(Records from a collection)
────────────────

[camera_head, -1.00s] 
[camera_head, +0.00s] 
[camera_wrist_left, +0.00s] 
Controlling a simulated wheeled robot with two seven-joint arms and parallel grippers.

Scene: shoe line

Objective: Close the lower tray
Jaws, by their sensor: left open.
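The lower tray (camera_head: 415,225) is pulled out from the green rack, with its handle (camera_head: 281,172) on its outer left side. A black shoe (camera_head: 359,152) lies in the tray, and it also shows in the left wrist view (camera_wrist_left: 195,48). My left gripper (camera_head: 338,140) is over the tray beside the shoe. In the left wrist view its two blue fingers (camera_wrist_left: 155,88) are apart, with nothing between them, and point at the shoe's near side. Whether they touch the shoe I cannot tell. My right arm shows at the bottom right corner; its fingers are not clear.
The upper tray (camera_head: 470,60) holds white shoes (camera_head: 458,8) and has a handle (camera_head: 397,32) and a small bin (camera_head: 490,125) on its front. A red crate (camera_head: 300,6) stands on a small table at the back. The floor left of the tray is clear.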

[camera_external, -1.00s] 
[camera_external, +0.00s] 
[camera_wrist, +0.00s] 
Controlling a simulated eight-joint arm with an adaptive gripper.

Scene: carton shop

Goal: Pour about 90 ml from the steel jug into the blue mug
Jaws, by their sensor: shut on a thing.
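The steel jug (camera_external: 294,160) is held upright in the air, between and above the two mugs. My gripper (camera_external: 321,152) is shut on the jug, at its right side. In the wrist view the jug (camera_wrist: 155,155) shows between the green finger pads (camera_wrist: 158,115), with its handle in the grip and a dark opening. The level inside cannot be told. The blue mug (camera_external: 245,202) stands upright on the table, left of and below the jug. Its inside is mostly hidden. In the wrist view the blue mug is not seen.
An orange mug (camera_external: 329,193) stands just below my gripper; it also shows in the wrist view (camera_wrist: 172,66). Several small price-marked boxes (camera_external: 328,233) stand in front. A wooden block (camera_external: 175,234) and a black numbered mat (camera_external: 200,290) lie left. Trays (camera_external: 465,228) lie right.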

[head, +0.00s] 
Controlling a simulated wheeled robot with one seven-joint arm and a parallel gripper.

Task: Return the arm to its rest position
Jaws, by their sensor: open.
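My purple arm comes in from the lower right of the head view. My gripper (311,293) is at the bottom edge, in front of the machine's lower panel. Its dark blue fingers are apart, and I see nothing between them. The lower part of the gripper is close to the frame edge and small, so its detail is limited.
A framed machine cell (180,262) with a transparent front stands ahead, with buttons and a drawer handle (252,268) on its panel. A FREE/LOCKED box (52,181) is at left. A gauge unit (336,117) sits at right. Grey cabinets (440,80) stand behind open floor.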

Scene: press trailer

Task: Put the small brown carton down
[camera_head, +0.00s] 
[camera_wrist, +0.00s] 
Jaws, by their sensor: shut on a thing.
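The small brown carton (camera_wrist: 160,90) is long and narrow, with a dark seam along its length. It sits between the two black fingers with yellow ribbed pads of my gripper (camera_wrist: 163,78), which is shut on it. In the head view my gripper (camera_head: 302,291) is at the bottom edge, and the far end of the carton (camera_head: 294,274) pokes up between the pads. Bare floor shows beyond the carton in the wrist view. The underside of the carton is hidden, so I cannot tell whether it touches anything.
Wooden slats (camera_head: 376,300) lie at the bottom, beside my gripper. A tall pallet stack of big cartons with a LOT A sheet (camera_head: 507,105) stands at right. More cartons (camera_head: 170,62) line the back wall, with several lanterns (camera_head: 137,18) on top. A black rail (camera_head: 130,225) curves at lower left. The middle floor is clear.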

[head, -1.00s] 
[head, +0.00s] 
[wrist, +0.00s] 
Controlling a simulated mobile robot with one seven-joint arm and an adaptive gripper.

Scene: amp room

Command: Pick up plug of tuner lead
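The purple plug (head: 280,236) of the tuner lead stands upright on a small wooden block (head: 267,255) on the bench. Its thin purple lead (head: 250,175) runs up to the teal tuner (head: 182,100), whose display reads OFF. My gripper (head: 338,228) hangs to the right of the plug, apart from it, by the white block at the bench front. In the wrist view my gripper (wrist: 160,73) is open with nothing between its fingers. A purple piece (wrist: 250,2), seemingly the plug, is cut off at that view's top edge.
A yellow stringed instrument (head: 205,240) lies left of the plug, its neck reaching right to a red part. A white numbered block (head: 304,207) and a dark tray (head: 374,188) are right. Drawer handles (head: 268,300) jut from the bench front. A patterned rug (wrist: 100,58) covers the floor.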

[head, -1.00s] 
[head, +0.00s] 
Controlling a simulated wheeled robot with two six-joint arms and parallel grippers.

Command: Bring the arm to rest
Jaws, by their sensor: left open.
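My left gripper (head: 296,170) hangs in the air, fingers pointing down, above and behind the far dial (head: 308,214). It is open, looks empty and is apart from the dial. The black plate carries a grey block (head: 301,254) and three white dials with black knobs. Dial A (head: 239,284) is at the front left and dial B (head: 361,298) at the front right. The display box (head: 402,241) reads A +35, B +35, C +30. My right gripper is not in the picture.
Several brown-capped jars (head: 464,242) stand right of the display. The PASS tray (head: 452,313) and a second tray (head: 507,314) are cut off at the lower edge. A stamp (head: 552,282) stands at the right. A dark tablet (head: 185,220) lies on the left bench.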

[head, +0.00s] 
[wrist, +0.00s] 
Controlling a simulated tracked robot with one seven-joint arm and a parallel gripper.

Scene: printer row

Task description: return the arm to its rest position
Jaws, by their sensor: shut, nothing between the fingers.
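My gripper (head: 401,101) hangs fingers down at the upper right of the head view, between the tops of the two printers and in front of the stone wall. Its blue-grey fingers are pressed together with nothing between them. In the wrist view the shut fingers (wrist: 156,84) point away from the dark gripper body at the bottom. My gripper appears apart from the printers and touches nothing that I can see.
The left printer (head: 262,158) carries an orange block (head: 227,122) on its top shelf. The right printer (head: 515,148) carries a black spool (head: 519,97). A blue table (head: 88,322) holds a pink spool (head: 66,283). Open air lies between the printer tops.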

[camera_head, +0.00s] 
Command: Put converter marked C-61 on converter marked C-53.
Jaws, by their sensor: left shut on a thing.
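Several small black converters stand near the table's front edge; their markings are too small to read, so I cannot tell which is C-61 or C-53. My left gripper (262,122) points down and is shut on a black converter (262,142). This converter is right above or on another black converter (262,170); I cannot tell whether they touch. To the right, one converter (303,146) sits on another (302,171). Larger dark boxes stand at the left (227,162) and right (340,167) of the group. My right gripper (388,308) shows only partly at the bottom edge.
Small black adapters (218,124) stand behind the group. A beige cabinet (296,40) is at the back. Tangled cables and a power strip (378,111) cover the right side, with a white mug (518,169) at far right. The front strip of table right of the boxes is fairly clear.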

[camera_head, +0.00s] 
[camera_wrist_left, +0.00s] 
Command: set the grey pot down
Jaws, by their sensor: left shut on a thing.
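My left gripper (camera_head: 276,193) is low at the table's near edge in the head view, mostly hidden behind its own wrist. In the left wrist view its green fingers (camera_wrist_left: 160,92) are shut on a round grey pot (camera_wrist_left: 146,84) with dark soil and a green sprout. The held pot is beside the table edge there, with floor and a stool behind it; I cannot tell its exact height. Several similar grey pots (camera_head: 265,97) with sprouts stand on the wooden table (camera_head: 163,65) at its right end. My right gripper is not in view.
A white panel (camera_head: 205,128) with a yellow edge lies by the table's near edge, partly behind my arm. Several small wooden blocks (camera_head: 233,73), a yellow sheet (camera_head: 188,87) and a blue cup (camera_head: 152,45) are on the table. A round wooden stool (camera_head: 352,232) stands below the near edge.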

────────────────

Emit the records above again, exactly, with no line skipped.

[camera_head, -1.00s] 
[camera_head, +0.00s] 
[camera_wrist_left, +0.00s] 
Controlling a simulated wheeled robot with two seven-joint arms and parallel grippers.

Scene: shoe line

Objective: Close the lower tray
Jaws, by their sensor: left open.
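The lower tray (camera_head: 415,225) is pulled out from the green rack, with its handle (camera_head: 281,172) on its outer left side. A black shoe (camera_head: 359,152) lies in the tray, and it also shows in the left wrist view (camera_wrist_left: 195,48). My left gripper (camera_head: 338,140) is over the tray beside the shoe. In the left wrist view its two blue fingers (camera_wrist_left: 155,88) are apart, with nothing between them, and point at the shoe's near side. Whether they touch the shoe I cannot tell. My right arm shows at the bottom right corner; its fingers are not clear.
The upper tray (camera_head: 470,60) holds white shoes (camera_head: 458,8) and has a handle (camera_head: 397,32) and a small bin (camera_head: 490,125) on its front. A red crate (camera_head: 300,6) stands on a small table at the back. The floor left of the tray is clear.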

[camera_external, -1.00s] 
[camera_external, +0.00s] 
[camera_wrist, +0.00s] 
Controlling a simulated eight-joint arm with an adaptive gripper.

Scene: carton shop

Goal: Pour about 90 ml from the steel jug into the blue mug
Jaws, by their sensor: shut on a thing.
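The steel jug (camera_external: 294,160) is held upright in the air, between and above the two mugs. My gripper (camera_external: 321,152) is shut on the jug, at its right side. In the wrist view the jug (camera_wrist: 155,155) shows between the green finger pads (camera_wrist: 158,115), with its handle in the grip and a dark opening. The level inside cannot be told. The blue mug (camera_external: 245,202) stands upright on the table, left of and below the jug. Its inside is mostly hidden. In the wrist view the blue mug is not seen.
An orange mug (camera_external: 329,193) stands just below my gripper; it also shows in the wrist view (camera_wrist: 172,66). Several small price-marked boxes (camera_external: 328,233) stand in front. A wooden block (camera_external: 175,234) and a black numbered mat (camera_external: 200,290) lie left. Trays (camera_external: 465,228) lie right.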

[head, +0.00s] 
Controlling a simulated wheeled robot with one seven-joint arm and a parallel gripper.

Task: Return the arm to its rest position
Jaws, by their sensor: open.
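My purple arm comes in from the lower right of the head view. My gripper (311,293) is at the bottom edge, in front of the machine's lower panel. Its dark blue fingers are apart, and I see nothing between them. The lower part of the gripper is close to the frame edge and small, so its detail is limited.
A framed machine cell (180,262) with a transparent front stands ahead, with buttons and a drawer handle (252,268) on its panel. A FREE/LOCKED box (52,181) is at left. A gauge unit (336,117) sits at right. Grey cabinets (440,80) stand behind open floor.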

Scene: press trailer

Task: Put the small brown carton down
[camera_head, +0.00s] 
[camera_wrist, +0.00s] 
Jaws, by their sensor: shut on a thing.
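The small brown carton (camera_wrist: 160,90) is long and narrow, with a dark seam along its length. It sits between the two black fingers with yellow ribbed pads of my gripper (camera_wrist: 163,78), which is shut on it. In the head view my gripper (camera_head: 302,291) is at the bottom edge, and the far end of the carton (camera_head: 294,274) pokes up between the pads. Bare floor shows beyond the carton in the wrist view. The underside of the carton is hidden, so I cannot tell whether it touches anything.
Wooden slats (camera_head: 376,300) lie at the bottom, beside my gripper. A tall pallet stack of big cartons with a LOT A sheet (camera_head: 507,105) stands at right. More cartons (camera_head: 170,62) line the back wall, with several lanterns (camera_head: 137,18) on top. A black rail (camera_head: 130,225) curves at lower left. The middle floor is clear.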

[head, -1.00s] 
[head, +0.00s] 
[wrist, +0.00s] 
Controlling a simulated mobile robot with one seven-joint arm and an adaptive gripper.

Scene: amp room

Command: Pick up plug of tuner lead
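The purple plug (head: 280,236) of the tuner lead stands upright on a small wooden block (head: 267,255) on the bench. Its thin purple lead (head: 250,175) runs up to the teal tuner (head: 182,100), whose display reads OFF. My gripper (head: 338,228) hangs to the right of the plug, apart from it, by the white block at the bench front. In the wrist view my gripper (wrist: 160,73) is open with nothing between its fingers. A purple piece (wrist: 250,2), seemingly the plug, is cut off at that view's top edge.
A yellow stringed instrument (head: 205,240) lies left of the plug, its neck reaching right to a red part. A white numbered block (head: 304,207) and a dark tray (head: 374,188) are right. Drawer handles (head: 268,300) jut from the bench front. A patterned rug (wrist: 100,58) covers the floor.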

[head, -1.00s] 
[head, +0.00s] 
Controlling a simulated wheeled robot with two six-joint arms and parallel grippers.

Command: Bring the arm to rest
Jaws, by their sensor: left open.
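My left gripper (head: 296,170) hangs in the air, fingers pointing down, above and behind the far dial (head: 308,214). It is open, looks empty and is apart from the dial. The black plate carries a grey block (head: 301,254) and three white dials with black knobs. Dial A (head: 239,284) is at the front left and dial B (head: 361,298) at the front right. The display box (head: 402,241) reads A +35, B +35, C +30. My right gripper is not in the picture.
Several brown-capped jars (head: 464,242) stand right of the display. The PASS tray (head: 452,313) and a second tray (head: 507,314) are cut off at the lower edge. A stamp (head: 552,282) stands at the right. A dark tablet (head: 185,220) lies on the left bench.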

[head, +0.00s] 
[wrist, +0.00s] 
Controlling a simulated tracked robot with one seven-joint arm and a parallel gripper.

Scene: printer row

Task description: return the arm to its rest position
Jaws, by their sensor: shut, nothing between the fingers.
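My gripper (head: 401,101) hangs fingers down at the upper right of the head view, between the tops of the two printers and in front of the stone wall. Its blue-grey fingers are pressed together with nothing between them. In the wrist view the shut fingers (wrist: 156,84) point away from the dark gripper body at the bottom. My gripper appears apart from the printers and touches nothing that I can see.
The left printer (head: 262,158) carries an orange block (head: 227,122) on its top shelf. The right printer (head: 515,148) carries a black spool (head: 519,97). A blue table (head: 88,322) holds a pink spool (head: 66,283). Open air lies between the printer tops.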

[camera_head, +0.00s] 
Command: Put converter marked C-61 on converter marked C-53.
Jaws, by their sensor: left shut on a thing.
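Several small black converters stand near the table's front edge; their markings are too small to read, so I cannot tell which is C-61 or C-53. My left gripper (262,122) points down and is shut on a black converter (262,142). This converter is right above or on another black converter (262,170); I cannot tell whether they touch. To the right, one converter (303,146) sits on another (302,171). Larger dark boxes stand at the left (227,162) and right (340,167) of the group. My right gripper (388,308) shows only partly at the bottom edge.
Small black adapters (218,124) stand behind the group. A beige cabinet (296,40) is at the back. Tangled cables and a power strip (378,111) cover the right side, with a white mug (518,169) at far right. The front strip of table right of the boxes is fairly clear.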

[camera_head, +0.00s] 
[camera_wrist_left, +0.00s] 
Command: set the grey pot down
Jaws, by their sensor: left shut on a thing.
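My left gripper (camera_head: 276,193) is low at the table's near edge in the head view, mostly hidden behind its own wrist. In the left wrist view its green fingers (camera_wrist_left: 160,92) are shut on a round grey pot (camera_wrist_left: 146,84) with dark soil and a green sprout. The held pot is beside the table edge there, with floor and a stool behind it; I cannot tell its exact height. Several similar grey pots (camera_head: 265,97) with sprouts stand on the wooden table (camera_head: 163,65) at its right end. My right gripper is not in view.
A white panel (camera_head: 205,128) with a yellow edge lies by the table's near edge, partly behind my arm. Several small wooden blocks (camera_head: 233,73), a yellow sheet (camera_head: 188,87) and a blue cup (camera_head: 152,45) are on the table. A round wooden stool (camera_head: 352,232) stands below the near edge.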

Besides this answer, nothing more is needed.